* _Recorded robot episodes_:

## BEGIN

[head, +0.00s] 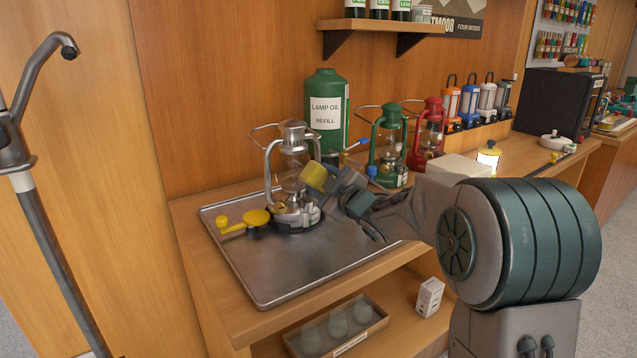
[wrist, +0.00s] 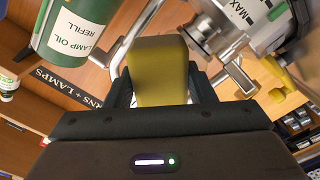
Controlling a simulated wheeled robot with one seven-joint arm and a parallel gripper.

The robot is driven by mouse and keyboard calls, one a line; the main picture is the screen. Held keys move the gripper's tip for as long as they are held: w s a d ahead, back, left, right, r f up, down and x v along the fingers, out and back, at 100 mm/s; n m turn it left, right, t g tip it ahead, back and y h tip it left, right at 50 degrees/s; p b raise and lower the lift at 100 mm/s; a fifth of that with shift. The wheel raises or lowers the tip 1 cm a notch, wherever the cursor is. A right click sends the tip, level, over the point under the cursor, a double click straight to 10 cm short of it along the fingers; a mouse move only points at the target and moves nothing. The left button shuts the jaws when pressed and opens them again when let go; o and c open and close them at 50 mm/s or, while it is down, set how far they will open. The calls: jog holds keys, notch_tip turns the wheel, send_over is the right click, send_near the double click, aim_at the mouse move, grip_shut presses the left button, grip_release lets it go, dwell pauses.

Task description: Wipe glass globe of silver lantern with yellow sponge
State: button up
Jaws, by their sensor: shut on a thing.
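The silver lantern (head: 293,215) stands upright on the metal tray (head: 300,280). Its glass globe (head: 290,177) shows between the frame wires in the head view. My gripper (head: 332,187) is shut on the yellow sponge (head: 318,179), to the right of the globe. The sponge overlaps the globe's right side in the head view; I cannot tell whether they touch. In the wrist view, the sponge (wrist: 160,68) sits between both fingers, and the lantern (wrist: 232,40) lies to its upper right.
A green lamp oil container (head: 326,105) stands behind the lantern. A green lantern (head: 388,150) and a red lantern (head: 428,130) stand to the right, near my arm. A yellow piece (head: 256,217) is at the silver lantern's left. The tray's front is clear.

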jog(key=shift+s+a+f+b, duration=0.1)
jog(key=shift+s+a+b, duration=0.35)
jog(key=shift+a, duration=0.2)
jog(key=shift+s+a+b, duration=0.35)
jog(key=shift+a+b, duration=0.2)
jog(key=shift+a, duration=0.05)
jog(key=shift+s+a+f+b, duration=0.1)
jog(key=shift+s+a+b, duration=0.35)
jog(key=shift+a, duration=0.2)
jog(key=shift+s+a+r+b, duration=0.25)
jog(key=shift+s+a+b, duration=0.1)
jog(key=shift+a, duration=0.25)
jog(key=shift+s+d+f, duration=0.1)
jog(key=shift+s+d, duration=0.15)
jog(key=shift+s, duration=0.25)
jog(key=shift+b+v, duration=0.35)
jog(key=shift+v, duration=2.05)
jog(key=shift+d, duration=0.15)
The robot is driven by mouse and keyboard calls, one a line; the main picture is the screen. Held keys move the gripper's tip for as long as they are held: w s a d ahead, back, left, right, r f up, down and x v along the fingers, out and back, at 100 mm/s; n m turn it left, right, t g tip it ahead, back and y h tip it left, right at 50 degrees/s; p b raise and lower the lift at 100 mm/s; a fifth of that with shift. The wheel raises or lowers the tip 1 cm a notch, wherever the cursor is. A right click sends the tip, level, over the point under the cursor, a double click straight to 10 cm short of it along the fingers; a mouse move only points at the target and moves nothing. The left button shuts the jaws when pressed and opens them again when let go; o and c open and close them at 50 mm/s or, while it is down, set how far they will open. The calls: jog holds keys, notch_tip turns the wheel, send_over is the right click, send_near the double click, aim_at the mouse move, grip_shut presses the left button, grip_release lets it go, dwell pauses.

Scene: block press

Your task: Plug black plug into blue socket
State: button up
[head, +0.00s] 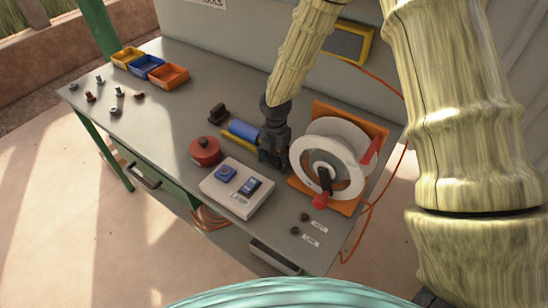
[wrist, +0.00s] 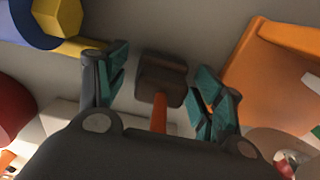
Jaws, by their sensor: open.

## END

* _PROBLEM REQUIREMENTS_: Quote verbatim the final run of lines in the material above, from the line that contains "Scene: block press" through the very last line, excluding any pictures.

* _TASK SOLUTION_:
Scene: block press

Your task: Plug black plug into blue socket
State: button up
[head, +0.00s] 
[wrist, +0.00s] 
Jaws, by their sensor: open.

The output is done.